> WORK TO DO: Pull out every line of the listing below where "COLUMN" appears.

> DATASET EXCERPT:

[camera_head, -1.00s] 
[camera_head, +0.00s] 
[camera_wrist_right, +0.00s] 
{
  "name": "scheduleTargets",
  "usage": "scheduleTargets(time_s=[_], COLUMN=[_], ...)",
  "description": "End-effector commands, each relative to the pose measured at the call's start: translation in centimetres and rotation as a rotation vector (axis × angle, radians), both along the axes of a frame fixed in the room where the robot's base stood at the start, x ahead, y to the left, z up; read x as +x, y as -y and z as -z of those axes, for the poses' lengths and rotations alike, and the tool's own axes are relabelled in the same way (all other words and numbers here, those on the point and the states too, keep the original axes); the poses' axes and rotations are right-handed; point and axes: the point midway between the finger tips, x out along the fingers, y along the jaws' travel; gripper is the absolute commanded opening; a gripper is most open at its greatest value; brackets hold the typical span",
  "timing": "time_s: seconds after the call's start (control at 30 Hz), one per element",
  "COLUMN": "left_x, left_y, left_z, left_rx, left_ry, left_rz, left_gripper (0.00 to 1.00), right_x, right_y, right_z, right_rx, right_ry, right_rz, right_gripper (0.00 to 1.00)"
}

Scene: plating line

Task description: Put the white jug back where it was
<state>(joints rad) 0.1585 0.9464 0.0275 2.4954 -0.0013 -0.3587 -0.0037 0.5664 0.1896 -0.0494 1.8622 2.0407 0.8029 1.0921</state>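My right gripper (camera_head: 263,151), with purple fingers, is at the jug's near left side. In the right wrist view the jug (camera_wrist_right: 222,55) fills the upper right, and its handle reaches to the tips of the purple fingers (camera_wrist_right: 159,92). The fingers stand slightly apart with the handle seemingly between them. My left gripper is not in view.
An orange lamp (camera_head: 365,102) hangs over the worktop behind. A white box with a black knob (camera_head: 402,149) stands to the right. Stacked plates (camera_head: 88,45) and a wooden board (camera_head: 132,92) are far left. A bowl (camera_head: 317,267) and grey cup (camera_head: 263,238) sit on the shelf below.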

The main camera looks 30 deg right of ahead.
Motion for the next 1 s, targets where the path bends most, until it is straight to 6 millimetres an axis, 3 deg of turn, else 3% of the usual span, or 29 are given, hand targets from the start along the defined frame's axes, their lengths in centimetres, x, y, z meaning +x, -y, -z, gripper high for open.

> WORKED SOLUTION:
  "usage": "scheduleTargets(time_s=[_], COLUMN=[_], ...)",
  "COLUMN": "left_x, left_y, left_z, left_rx, left_ry, left_rz, left_gripper (0.00 to 1.00), right_x, right_y, right_z, right_rx, right_ry, right_rz, right_gripper (0.00 to 1.00)"

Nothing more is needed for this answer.